Richtig, Frau Knobloch! Und um sich mit seiner Geschichte identifizieren zu können, muß man sie
kennen dürfen. Die Liste der Gesetze, die - nicht nur in der BRD - eine freie und restlose Aufarbeitung der
Geschichte behindern, wird länger, aber der Widerstand gegen eine solche Umerziehung wächst zunehmend. Nachfolgend eine Aktion namhafter Historiker und Akademiker
aus Frankreich, die sich einem solchen
Diktat widersetzen.
Bezugnehmend auf die Erklärung des
französischen Präsidenten Jacque Chirac,
daß die Geschichte keine Angelegenheit des Staates und der Gesetze,
sondern der Historiker sei, forderten 19
Historiker am 13. Dezember 2005 die Rücknahme
aller Gesetze, die die Geschichte zu schreiben beanspruchen. (Dokumente,
Zeitschrift für den deutsch-französischen Dialog, 2/06)

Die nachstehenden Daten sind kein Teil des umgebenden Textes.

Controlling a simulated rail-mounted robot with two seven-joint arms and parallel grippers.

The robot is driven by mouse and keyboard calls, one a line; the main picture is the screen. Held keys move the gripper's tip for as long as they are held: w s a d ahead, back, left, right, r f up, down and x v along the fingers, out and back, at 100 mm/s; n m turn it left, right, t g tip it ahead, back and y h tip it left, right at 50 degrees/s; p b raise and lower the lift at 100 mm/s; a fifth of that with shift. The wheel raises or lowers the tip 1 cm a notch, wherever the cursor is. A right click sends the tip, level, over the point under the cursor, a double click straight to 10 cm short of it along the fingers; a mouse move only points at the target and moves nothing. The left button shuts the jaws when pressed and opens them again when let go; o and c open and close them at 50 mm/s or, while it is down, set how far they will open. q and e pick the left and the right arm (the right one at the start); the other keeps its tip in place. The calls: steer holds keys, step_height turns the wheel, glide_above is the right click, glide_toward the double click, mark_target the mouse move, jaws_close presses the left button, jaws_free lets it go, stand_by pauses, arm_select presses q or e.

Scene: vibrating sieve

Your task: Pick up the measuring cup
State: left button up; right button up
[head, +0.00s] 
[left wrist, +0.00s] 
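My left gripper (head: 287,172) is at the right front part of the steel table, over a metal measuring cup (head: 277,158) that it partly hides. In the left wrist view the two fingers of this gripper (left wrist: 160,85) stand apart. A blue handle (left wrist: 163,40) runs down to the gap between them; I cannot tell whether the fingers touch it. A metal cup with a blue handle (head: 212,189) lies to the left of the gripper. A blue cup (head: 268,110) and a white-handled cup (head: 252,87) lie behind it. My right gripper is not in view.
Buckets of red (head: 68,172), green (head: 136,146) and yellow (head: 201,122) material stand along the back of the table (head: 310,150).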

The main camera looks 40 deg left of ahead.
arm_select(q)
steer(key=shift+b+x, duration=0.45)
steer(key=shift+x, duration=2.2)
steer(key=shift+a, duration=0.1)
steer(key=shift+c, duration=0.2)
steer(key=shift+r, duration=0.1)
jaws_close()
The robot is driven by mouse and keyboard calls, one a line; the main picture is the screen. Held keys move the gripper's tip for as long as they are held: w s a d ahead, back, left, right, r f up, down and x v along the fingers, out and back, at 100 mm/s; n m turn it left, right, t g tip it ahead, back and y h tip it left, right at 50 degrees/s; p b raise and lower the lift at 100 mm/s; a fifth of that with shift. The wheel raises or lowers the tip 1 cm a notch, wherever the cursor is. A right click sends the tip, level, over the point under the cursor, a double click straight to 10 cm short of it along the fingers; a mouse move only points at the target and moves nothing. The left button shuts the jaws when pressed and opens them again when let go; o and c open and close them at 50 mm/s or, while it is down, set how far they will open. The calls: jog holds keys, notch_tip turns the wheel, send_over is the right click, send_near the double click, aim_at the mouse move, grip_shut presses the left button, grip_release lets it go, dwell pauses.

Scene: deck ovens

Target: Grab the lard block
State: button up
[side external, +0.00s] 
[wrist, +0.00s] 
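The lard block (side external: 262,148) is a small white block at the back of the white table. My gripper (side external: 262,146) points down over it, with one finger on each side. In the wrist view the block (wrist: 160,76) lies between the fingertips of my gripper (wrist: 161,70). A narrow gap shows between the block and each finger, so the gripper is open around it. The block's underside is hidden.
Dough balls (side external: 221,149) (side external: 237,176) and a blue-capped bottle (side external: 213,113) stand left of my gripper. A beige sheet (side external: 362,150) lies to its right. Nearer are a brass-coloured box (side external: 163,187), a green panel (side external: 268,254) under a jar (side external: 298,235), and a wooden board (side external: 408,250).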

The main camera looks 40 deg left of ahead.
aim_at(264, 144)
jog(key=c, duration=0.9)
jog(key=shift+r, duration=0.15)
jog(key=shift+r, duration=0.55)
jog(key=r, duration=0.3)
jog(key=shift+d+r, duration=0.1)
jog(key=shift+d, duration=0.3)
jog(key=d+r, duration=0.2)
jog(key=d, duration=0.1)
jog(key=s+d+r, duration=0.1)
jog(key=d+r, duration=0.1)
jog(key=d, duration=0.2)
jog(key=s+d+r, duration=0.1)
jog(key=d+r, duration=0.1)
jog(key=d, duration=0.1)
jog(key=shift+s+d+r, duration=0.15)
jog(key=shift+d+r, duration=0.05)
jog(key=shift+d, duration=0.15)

»Bewegt durch die immer häufigeren politischen Interventionen in der Beurteilung geschichtlicher Ereignisse
und durch die gerichtlichen Verfahren
betreffend Historiker und Denker, wollen wir an die folgenden Grundsätze erinnern:
Die Geschichte ist keine Religion. Der Historiker akzeptiert kein Dogma,
respektiert kein Verbot und kennt keine
Tabus. Das kann störend sein.
Die Geschichte ist nicht die Moral. Der Historiker erklärt, daß er nicht die Rolle hat, zu begeistern oder zu verurteilen.
Der
Geschichte ist nicht der Sklave des Zeitgeistes. Der Historiker überlagert nicht die Vergangenheit mit den heutigen ideologischen Begriffen und
fügt keine jetzigen Empfindsamkeiten
in die Ereignisse der Vergangenheit ein.
Die Geschichte kann nicht die Aufgabe
des Gedenkens wahrnehmen. Der Historiker sammelt bei seiner wissenschaftlichen Arbeit die Erinnerungen von Menschen,
er vergleicht sie und stellt sie den Dokumenten, den Gegenständen und ihren Spuren gegenüber und stellt die Tatsachen
fest. Die Geschichte berücksichtigt Erinnerungen, aber sie beschränkt sich nicht darauf.
Die
Geschichte ist kein Rechtsgegenstand. In
einem freien Staat obliegt es weder dem Parlament noch der gerichtlichen Autorität, die historische Wahrheit zu definieren.
Die
Vorgehensweise des Staates ist, selbst wenn
sie von den besten Absichten beseelt ist, nicht die Vorgehensweise der
Geschichtswissenschaft. (Hier folgt eine
Aufzählung der französischen Gesetze, die
eine freie Geschichtsforschung verhindern).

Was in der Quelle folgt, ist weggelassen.